Objective -> Extract every entry word for word.

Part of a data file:
•••••
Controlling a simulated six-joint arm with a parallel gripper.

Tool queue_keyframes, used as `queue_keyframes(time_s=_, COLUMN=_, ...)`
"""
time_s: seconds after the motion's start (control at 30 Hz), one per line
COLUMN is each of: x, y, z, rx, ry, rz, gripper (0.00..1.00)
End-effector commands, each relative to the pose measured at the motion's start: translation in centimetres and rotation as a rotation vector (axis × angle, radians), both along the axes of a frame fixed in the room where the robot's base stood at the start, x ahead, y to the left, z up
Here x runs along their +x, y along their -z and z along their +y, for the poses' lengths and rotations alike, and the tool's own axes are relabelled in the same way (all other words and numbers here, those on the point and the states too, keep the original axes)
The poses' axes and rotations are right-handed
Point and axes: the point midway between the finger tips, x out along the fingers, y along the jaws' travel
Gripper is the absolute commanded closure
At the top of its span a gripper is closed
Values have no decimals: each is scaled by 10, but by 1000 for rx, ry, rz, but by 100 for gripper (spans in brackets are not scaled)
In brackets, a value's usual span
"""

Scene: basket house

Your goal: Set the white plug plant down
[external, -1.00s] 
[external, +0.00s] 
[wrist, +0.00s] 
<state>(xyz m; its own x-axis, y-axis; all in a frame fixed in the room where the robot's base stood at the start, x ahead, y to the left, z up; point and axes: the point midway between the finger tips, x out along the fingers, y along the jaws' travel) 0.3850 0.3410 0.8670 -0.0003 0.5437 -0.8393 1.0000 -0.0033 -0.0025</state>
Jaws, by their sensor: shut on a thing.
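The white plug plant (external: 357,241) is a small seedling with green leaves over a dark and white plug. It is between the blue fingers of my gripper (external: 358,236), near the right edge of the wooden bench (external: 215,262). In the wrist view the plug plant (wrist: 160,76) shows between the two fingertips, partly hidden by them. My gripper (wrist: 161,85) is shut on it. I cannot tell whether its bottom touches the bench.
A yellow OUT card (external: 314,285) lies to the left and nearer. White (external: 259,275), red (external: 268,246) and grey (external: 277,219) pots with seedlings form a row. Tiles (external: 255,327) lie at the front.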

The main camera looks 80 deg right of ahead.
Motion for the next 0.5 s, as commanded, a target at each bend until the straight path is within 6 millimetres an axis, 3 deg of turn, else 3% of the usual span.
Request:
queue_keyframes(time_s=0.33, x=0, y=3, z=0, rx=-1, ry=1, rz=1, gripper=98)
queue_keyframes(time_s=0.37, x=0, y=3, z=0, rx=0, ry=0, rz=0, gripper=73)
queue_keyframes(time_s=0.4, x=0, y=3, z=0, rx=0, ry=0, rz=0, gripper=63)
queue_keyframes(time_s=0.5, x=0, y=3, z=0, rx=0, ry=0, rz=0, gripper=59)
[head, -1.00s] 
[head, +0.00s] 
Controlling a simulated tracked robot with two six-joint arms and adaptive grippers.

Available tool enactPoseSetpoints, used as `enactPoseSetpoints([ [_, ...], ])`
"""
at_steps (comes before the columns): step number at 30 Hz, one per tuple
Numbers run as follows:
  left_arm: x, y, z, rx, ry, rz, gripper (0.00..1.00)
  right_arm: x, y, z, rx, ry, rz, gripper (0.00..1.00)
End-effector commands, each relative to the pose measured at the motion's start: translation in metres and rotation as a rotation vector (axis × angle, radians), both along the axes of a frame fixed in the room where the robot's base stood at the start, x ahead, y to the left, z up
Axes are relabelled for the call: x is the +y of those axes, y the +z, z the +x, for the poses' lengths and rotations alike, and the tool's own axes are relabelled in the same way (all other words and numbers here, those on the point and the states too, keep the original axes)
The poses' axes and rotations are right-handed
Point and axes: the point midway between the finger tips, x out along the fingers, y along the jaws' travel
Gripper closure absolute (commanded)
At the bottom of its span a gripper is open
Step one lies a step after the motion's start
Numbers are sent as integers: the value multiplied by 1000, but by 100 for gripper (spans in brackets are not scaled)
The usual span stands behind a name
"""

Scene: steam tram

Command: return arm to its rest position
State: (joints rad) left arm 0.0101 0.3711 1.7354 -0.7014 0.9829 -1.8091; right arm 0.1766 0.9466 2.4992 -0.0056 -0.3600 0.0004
•••••
Answer below ->
Controlling a simulated six-joint arm with a parallel gripper.

Tool queue_keyframes, used as `queue_keyframes(time_s=_, COLUMN=_, ...)`
"""
time_s: seconds after the motion's start (control at 30 Hz), one per line
COLUMN is each of: x, y, z, rx, ry, rz, gripper (0.00..1.00)
End-effector commands, each relative to the pose measured at the motion's start: translation in centimetres and rotation as a rotation vector (axis × angle, radians), both along the axes of a frame fixed in the room where the robot's base stood at the start, x ahead, y to the left, z up
Here x runs along their +x, y along their -z and z along their +y, for the poses' lengths and rotations alike, and the tool's own axes are relabelled in the same way (all other words and numbers here, those on the point and the states too, keep the original axes)
The poses' axes and rotations are right-handed
Point and axes: the point midway between the finger tips, x out along the fingers, y along the jaws' travel
Gripper is the absolute commanded closure
At the top of its span a gripper is closed
Values have no decimals: each is scaled by 10, but by 1000 for rx, ry, rz, but by 100 for gripper (spans in brackets are not scaled)
In brackets, a value's usual span
"""

Scene: basket house

Your goal: Set the white plug plant down
[external, -1.00s] 
[external, +0.00s] 
[wrist, +0.00s] 
<state>(xyz m; its own x-axis, y-axis; all in a frame fixed in the room where the robot's base stood at the start, x ahead, y to the left, z up; point and axes: the point midway between the finger tips, x out along the fingers, y along the jaws' travel) 0.3850 0.3410 0.8670 -0.0003 0.5437 -0.8393 1.0000 -0.0033 -0.0025</state>
Jaws, by their sensor: shut on a thing.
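The white plug plant (external: 357,241) is a small seedling with green leaves over a dark and white plug. It is between the blue fingers of my gripper (external: 358,236), near the right edge of the wooden bench (external: 215,262). In the wrist view the plug plant (wrist: 160,76) shows between the two fingertips, partly hidden by them. My gripper (wrist: 161,85) is shut on it. I cannot tell whether its bottom touches the bench.
A yellow OUT card (external: 314,285) lies to the left and nearer. White (external: 259,275), red (external: 268,246) and grey (external: 277,219) pots with seedlings form a row. Tiles (external: 255,327) lie at the front.

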The main camera looks 80 deg right of ahead.
Motion for the next 0.5 s, as commanded, a target at each bend until the straight path is within 6 millimetres an axis, 3 deg of turn, else 3% of the usual span.
Request:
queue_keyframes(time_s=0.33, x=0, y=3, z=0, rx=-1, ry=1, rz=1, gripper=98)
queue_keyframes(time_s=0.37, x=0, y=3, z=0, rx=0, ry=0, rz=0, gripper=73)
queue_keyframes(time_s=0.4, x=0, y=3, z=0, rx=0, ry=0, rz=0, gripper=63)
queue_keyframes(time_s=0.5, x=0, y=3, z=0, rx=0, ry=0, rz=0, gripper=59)
[head, -1.00s] 
[head, +0.00s] 
Controlling a simulated tracked robot with two six-joint arms and adaptive grippers.

Available tool enactPoseSetpoints, used as `enactPoseSetpoints([ [_, ...], ])`
"""
at_steps (comes before the columns): step number at 30 Hz, one per tuple
Numbers run as follows:
  left_arm: x, y, z, rx, ry, rz, gripper (0.00..1.00)
  right_arm: x, y, z, rx, ry, rz, gripper (0.00..1.00)
End-effector commands, each relative to the pose measured at the motion's start: translation in metres and rotation as a rotation vector (axis × angle, radians), both along the axes of a frame fixed in the room where the robot's base stood at the start, x ahead, y to the left, z up
Axes are relabelled for the call: x is the +y of those axes, y the +z, z the +x, for the poses' lengths and rotations alike, and the tool's own axes are relabelled in the same way (all other words and numbers here, those on the point and the states too, keep the original axes)
The poses' axes and rotations are right-handed
Point and axes: the point midway between the finger tips, x out along the fingers, y along the jaws' travel
Gripper closure absolute (commanded)
At the bottom of its span a gripper is open
Step one lies a step after the motion's start
Numbers are sent as integers: the value multiplied by 1000, but by 100 for gripper (spans in brackets are not scaled)
The usual span stands behind a name
"""

Scene: steam tram

Command: return arm to its rest position
State: (joints rad) left arm 0.0101 0.3711 1.7354 -0.7014 0.9829 -1.8091; right arm 0.1766 0.9466 2.4992 -0.0056 -0.3600 0.0004

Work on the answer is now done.